As one point, the farm experienced an infestation of creeping thistle, which covered 60 acres and threatened to spread onto neighboring farms. But painted butterflies naturally came to resolve the crisis by laying their eggs on the thistles. When the caterpillars hatched, they devoured the thistles, and the next year the weeds were gone, never to return. Trusting nature proved to be the way to go.
Holkham Estate, Great Britain
On the east coast of England, farmer Jake Fiennes is hoping for a similar success on the Holkham Estate in Norfolk. Originally a marsh, the land was drained and turned into some of the most productive farmland in the country.
In the 19th century Robert Coke of Holkham pioneered many farming techniques, such as crop rotation, that later became commonplace in regenerative farming. But by the 21st century, Holkham Estate had become another industrial farm operation. Fiennes was hired to restore the land.
In his previous position as gamekeeper on the Raveningham Estate in Norfolk, Fiennes made sure to always “make space for nature.” He has turned 140 acres of wetlands that had been drained in the 1960s back into marshland. The result: bird populations skyrocketed.
He also planted 25 miles of hedges to provide valuable habitat for small animals and birds. Through careful observation, he figured out which spots would be best if allowed to grow wild, destroying the geometric precision of squares and rectangles that had been planted with single crops. Though he took one thousand acres out of cultivation, the increased yield on the remaining acreage made up for it.
Winter Green Farm, Oregon, USA
Winter Green Farm is an example of a well-established farm that strives to work harmoniously with nature rather than see it as an adversary. The owners see their farm as “a living organism” where all of the elements combine together to provide a healthy, holistic ecosystem. They actively work to create a welcoming habitat for wildlife, including turtles, fish, frogs and birds, as well as beneficial insects. Among other projects, they dug new ponds for native amphibians like red-legged frogs.
Wildflowers that other farmers would dismiss as weeds to be eradicated are encouraged to flower and attract insects, such as native pollinators and ladybugs, who control harmful pests.
The Farm Between, Vermont, USA
When John and Nancy Hayden bought their Vermont farm in 1992, it was a typical small dairy farm, with almost every square foot in cultivation. The couple didn’t have any large equipment to farm the land, so they lets parts of the property revert to nature.

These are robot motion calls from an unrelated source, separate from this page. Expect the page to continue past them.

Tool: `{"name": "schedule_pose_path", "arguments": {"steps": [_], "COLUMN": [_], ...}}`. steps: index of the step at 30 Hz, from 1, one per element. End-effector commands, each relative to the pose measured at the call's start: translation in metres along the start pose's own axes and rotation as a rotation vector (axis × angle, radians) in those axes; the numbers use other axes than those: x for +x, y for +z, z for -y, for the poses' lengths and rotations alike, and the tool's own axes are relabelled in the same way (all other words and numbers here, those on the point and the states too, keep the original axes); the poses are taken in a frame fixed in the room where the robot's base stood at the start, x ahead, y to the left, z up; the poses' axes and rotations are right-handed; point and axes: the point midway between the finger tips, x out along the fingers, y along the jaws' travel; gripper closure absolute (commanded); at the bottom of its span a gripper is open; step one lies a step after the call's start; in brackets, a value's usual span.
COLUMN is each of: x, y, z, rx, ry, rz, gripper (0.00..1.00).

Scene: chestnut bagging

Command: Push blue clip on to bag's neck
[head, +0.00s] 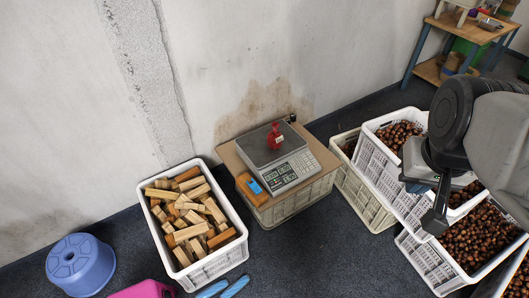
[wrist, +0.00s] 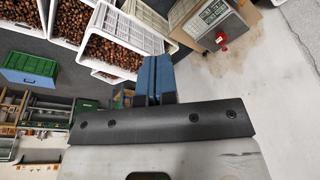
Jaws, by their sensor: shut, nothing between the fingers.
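A small red bag (head: 276,138) with a pale label stands on the plate of the grey scale (head: 262,155); the red bag also shows small in the wrist view (wrist: 221,42). A small blue piece (head: 254,187), which looks like the blue clip, lies on an orange-brown wooden block (head: 246,192) left of the scale's keypad. My gripper (head: 433,222) is at the right, above the chestnut crates, well away from the bag and the clip. In the wrist view its blue-grey fingers (wrist: 155,80) are together with nothing between them.
White crates of chestnuts (head: 468,240) stand at the right, below my arm. A white crate of wood blocks (head: 160,235) stands left of the scale. The wall is close behind the scale.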

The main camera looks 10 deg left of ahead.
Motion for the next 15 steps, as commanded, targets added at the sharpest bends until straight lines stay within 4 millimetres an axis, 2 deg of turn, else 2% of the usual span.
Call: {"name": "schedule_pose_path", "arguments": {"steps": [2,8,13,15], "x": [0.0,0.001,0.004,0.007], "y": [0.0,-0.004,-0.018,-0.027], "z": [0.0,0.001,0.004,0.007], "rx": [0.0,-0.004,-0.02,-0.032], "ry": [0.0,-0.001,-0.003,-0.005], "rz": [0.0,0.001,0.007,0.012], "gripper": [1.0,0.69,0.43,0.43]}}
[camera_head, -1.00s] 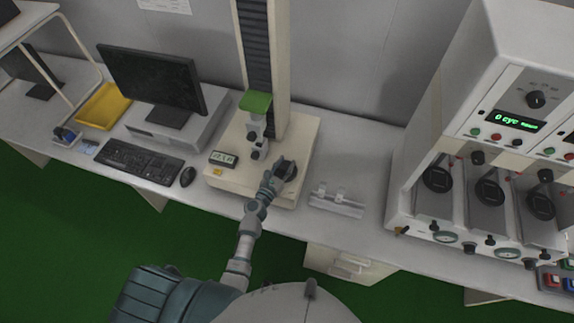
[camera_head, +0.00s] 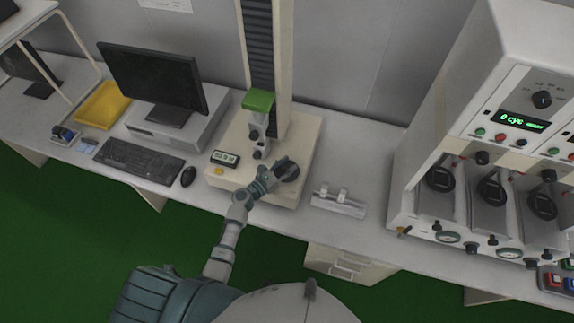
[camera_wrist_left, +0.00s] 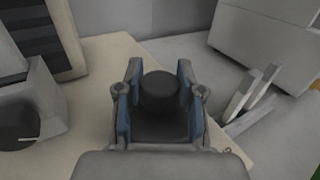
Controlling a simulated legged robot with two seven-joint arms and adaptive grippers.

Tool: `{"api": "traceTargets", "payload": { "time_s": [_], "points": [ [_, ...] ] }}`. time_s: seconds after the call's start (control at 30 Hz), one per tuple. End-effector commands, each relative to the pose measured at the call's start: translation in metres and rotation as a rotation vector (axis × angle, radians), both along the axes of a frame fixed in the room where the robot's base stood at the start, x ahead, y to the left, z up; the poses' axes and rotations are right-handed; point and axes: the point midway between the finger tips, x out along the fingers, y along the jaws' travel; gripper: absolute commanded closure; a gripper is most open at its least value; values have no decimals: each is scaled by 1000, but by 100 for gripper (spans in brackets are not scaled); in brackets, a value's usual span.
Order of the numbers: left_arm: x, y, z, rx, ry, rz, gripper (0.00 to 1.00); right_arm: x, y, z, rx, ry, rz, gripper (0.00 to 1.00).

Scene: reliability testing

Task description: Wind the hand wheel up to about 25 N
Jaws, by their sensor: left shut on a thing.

Long grass and wildflowers in the meadows and ditches, along with an increased diversity and volume of insects, encouraged the return of birds, including bobolinks, meadowlarks, and swallows.
Stream banks were allowed to return to their original wooded condition, with birches, willows and shrubs, which provided valuable habitat for birds, small animals, and native pollinators. In all, 14 acres have been turned into a pollinator sanctuary.
The Haydens also decided to turn their front lawn into an organic apple orchard, bordered by fruiting shrubs, including gooseberries and lingonberries. In addition, they’ve embraced permaculture, a type of food cultivation centered on perennial plants, such as fruit trees and bushes, which minimizes soil disturbance and reduces or eliminates the need for agricultural chemicals. For more information about how The Haydens farm, check out their book Farming on the Wild Side.
Rewilding Small Spaces
Rewilding is becoming an increasingly popular concept in Europe, with plans underway to turn broad swathes of under-utilized marginal farmland into wild spaces where native species, such as the European bison, can re-introduced. This is rewilding on a massive scale, but anyone with a small patch of Earth, whether it’s in the city or suburbs, or even an urban rooftop, can do their part to provide more natural habitat for local wildlife.
Even if you don’t have an entire farm, you can plant a thicket of fruiting bushes in a back corner of a yard. You’ll get a privacy screen while local birds get shelter and food. Instead of a wooden fence, consider putting in a row of mixed native shrubs for a hedge, preferably ones that flower at different times of the year to provide pollinators with a food source over a long season.
You can also turn a dry corner where grass won’t grow into a mini-meadow with drought-tolerant wildflowers. And if you’re dealing with an area that doesn’t dry out, consider planting native plants that do well in a wetlands environment. In addition, it’s always a great idea to take a high-maintenance lawn that’s planted with non-native grass and replace it with native grasses, wildflowers, and fruiting plants. This will create a healthier, more resilient ecosystem that gives local wildlife the chance to thrive.
Rewilding is still a modern concept to many, but it’s all about restoring part of the past. The move to standardize and control the land for agriculture and development has resulted in a severely damaged ecosystem and a staggering loss of life. Those who’ve taken a new path to improve their farms by healing the damage done by industrial agricultural methods have shown that not only is rewilding a way to heal the scars man has inflicted upon nature and save wildlife, but also a way to increase farm productivity.